**Listing:**
━━━━━━
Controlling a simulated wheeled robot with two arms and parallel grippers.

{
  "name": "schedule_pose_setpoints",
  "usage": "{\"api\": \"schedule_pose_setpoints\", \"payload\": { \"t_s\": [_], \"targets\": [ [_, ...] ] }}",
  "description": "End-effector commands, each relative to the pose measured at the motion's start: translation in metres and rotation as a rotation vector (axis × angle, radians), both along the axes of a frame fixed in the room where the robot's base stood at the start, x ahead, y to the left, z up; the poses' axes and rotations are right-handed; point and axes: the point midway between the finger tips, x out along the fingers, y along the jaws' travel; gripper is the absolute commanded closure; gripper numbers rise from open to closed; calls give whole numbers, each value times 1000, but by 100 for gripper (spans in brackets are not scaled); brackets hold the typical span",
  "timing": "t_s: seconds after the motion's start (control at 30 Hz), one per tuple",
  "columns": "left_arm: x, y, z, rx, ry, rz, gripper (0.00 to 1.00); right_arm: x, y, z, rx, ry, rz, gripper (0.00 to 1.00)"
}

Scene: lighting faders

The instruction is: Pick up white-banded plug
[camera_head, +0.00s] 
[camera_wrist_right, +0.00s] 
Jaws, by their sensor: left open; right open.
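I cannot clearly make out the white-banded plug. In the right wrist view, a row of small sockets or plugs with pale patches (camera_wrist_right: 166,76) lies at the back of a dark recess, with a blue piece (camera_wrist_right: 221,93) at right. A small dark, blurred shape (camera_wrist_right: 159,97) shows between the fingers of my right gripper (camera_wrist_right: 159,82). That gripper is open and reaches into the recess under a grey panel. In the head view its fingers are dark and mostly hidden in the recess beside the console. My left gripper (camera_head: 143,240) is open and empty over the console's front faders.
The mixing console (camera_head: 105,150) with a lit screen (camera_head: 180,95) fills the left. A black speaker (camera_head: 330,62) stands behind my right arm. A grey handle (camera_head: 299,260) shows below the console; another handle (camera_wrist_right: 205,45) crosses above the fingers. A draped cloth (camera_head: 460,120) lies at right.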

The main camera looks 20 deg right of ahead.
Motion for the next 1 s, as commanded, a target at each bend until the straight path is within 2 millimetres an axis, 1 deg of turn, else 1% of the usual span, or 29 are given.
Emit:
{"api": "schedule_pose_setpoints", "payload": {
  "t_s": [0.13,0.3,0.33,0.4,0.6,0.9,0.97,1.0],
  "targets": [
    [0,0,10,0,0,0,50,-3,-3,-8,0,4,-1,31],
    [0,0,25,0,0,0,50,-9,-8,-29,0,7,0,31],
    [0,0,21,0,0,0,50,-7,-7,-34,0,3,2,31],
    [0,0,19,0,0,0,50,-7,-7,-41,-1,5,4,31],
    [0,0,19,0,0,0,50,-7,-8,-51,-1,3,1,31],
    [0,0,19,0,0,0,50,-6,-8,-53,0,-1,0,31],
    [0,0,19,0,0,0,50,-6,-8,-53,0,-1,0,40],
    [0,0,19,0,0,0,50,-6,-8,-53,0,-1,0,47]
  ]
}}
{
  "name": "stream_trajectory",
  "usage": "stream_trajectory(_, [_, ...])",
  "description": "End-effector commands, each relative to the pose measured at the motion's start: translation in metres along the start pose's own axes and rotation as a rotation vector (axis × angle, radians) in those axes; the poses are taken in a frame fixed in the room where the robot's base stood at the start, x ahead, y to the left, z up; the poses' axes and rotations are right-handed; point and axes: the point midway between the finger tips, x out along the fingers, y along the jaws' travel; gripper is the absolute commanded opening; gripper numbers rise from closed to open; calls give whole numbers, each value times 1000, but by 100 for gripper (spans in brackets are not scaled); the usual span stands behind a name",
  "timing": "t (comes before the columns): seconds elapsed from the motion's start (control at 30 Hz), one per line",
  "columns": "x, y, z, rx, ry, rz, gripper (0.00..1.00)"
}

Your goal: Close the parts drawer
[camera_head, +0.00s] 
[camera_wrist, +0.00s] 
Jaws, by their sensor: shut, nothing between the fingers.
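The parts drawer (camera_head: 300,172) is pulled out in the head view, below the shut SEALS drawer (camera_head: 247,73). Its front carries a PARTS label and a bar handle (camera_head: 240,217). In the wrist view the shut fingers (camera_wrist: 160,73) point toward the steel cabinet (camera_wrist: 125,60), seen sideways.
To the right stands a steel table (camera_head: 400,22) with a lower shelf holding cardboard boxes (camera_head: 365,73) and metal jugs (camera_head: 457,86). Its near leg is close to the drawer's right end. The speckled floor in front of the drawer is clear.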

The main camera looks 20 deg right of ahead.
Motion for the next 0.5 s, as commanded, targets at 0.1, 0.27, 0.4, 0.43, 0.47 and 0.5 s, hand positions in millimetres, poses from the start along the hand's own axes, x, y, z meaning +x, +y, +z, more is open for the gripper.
━━━━━━
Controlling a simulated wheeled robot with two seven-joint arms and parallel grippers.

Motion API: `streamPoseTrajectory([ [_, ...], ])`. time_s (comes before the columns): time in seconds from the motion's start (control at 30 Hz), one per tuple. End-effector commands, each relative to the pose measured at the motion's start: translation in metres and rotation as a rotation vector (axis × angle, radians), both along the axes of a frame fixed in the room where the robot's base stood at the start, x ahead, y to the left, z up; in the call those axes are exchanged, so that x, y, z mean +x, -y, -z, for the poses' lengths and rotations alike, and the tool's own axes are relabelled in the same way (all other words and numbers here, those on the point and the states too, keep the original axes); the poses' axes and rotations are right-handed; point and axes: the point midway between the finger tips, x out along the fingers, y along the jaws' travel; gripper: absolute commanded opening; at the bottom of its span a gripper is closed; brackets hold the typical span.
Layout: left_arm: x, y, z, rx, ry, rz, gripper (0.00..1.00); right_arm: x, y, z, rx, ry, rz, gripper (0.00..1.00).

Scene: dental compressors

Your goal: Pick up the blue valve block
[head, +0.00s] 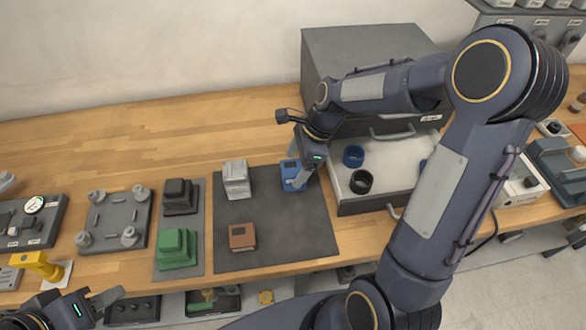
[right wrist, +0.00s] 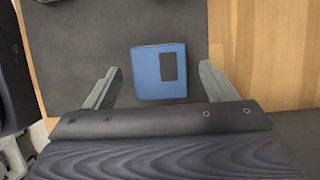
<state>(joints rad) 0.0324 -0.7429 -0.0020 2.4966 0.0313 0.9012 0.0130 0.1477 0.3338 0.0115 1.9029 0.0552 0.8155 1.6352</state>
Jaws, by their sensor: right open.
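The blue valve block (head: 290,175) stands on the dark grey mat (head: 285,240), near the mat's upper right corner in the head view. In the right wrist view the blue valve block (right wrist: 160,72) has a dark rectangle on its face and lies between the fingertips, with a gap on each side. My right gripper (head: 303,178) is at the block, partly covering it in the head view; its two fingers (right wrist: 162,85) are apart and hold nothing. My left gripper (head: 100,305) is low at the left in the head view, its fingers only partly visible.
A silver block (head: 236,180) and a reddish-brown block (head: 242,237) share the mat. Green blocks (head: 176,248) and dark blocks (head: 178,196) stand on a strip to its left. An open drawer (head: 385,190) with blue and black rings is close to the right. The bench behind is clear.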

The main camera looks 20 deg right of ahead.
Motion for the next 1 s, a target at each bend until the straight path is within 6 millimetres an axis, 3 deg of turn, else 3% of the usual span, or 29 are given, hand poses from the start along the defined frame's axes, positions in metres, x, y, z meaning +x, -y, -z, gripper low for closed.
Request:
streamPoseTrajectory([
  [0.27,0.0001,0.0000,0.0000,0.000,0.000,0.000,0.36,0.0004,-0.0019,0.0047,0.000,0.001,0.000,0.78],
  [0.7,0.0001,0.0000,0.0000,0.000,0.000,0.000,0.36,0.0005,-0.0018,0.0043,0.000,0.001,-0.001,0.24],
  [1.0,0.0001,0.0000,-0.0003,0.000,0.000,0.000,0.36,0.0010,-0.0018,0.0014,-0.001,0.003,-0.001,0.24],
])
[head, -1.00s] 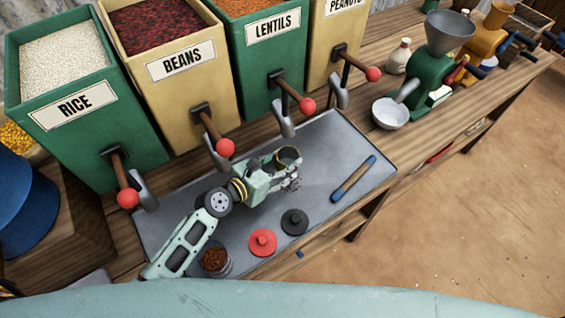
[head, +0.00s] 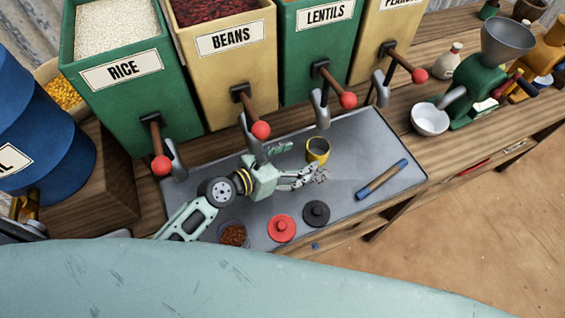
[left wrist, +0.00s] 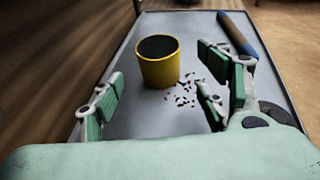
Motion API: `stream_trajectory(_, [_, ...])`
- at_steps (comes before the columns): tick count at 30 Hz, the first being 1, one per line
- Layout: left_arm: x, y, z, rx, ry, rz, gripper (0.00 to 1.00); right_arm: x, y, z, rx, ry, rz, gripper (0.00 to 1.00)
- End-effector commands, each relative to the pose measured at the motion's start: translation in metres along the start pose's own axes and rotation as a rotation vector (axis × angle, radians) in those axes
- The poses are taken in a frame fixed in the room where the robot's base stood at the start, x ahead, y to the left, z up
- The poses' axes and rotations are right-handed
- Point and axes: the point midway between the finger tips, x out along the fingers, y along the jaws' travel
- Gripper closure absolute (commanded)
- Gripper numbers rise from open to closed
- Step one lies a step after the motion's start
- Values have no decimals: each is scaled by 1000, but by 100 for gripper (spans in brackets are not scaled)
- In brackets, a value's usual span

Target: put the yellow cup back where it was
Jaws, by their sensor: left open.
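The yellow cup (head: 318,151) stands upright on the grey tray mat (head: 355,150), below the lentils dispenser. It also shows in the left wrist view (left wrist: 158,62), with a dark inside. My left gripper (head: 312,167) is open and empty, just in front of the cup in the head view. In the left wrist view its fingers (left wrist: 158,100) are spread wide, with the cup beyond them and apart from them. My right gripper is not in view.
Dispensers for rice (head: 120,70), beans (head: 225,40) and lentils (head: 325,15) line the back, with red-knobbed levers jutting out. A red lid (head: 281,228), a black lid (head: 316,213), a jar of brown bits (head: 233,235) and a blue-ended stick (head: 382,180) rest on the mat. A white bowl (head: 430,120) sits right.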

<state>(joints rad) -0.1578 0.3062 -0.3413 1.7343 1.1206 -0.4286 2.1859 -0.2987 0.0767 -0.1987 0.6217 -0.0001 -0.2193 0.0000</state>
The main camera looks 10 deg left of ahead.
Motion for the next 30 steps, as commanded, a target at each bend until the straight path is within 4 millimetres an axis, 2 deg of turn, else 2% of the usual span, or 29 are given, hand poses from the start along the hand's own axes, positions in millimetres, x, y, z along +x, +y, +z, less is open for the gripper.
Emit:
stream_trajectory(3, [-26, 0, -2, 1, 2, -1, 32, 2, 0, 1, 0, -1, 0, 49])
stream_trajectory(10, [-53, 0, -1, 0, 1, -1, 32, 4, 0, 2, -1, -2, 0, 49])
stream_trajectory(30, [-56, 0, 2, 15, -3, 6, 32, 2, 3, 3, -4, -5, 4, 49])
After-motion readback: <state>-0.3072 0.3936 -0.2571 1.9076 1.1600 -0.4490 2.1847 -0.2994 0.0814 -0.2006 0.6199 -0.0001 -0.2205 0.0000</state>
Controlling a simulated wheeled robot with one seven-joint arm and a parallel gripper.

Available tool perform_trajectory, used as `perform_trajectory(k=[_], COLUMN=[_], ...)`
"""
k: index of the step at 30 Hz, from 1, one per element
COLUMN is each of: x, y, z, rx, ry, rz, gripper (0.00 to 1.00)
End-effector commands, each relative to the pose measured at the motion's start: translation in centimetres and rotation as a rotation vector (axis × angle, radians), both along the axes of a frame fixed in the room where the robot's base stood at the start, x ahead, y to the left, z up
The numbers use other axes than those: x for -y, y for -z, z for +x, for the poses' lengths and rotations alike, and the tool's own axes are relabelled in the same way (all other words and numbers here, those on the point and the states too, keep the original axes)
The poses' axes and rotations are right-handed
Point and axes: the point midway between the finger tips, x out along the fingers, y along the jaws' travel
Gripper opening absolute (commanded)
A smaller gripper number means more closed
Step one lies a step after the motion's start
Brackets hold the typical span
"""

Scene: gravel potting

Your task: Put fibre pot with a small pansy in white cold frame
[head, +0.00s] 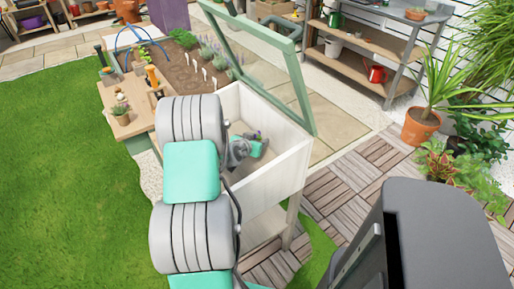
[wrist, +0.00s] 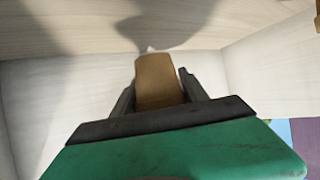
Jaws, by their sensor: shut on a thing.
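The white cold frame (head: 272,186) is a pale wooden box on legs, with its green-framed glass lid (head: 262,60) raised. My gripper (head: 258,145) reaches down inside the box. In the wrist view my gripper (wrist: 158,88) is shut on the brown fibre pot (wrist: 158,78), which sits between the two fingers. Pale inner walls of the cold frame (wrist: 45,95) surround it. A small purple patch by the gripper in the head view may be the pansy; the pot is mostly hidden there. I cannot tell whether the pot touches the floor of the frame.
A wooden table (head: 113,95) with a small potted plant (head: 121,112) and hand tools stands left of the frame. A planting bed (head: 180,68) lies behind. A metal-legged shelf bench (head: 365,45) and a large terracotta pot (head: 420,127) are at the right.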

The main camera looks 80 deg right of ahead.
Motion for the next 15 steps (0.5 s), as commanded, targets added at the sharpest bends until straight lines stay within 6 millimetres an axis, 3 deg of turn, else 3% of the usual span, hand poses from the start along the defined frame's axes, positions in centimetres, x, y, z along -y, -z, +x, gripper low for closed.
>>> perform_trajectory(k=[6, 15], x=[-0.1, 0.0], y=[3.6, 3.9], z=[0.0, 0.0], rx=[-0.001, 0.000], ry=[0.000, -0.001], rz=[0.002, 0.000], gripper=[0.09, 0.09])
━━━━━━
**What to work on:** For each line in the data above that contains the string "timing", extract the line.

**Result of the task:**
  "timing": "t_s: seconds after the motion's start (control at 30 Hz), one per tuple",
  "timing": "t (comes before the columns): seconds elapsed from the motion's start (control at 30 Hz), one per line",

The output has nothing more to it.